> [EXERCISE PROMPT] Reproduce exactly and only the lines running from the one with "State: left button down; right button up" through the one with "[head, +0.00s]", both end lines included.
####################
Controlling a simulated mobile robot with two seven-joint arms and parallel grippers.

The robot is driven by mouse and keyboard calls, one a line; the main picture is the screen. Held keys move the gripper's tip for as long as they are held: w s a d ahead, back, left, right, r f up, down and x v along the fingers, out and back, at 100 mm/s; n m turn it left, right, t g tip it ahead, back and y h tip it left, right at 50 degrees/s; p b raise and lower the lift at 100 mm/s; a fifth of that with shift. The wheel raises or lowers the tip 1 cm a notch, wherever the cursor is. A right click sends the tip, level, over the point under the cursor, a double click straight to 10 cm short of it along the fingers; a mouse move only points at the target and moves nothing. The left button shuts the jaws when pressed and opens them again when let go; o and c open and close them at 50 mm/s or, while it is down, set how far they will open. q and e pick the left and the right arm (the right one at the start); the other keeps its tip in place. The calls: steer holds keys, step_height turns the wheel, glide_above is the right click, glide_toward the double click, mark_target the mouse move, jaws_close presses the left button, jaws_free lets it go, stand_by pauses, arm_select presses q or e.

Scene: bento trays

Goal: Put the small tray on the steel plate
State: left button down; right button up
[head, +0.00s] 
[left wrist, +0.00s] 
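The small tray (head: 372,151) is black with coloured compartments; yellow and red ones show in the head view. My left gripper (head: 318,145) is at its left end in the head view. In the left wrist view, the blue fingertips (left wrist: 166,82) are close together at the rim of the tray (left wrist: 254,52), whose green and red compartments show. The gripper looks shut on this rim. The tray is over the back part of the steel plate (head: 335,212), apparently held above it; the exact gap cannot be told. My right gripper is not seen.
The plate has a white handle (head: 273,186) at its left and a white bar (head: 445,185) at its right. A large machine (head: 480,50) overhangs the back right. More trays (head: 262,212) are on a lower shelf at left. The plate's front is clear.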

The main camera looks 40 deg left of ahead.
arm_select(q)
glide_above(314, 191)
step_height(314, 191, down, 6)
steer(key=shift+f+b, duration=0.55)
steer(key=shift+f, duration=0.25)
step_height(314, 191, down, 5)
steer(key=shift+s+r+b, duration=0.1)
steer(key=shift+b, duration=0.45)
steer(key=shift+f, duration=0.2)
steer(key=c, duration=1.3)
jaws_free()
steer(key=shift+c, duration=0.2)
####################
> [OUTPUT OF THE EXERCISE]
State: left button down; right button up
[head, +0.00s] 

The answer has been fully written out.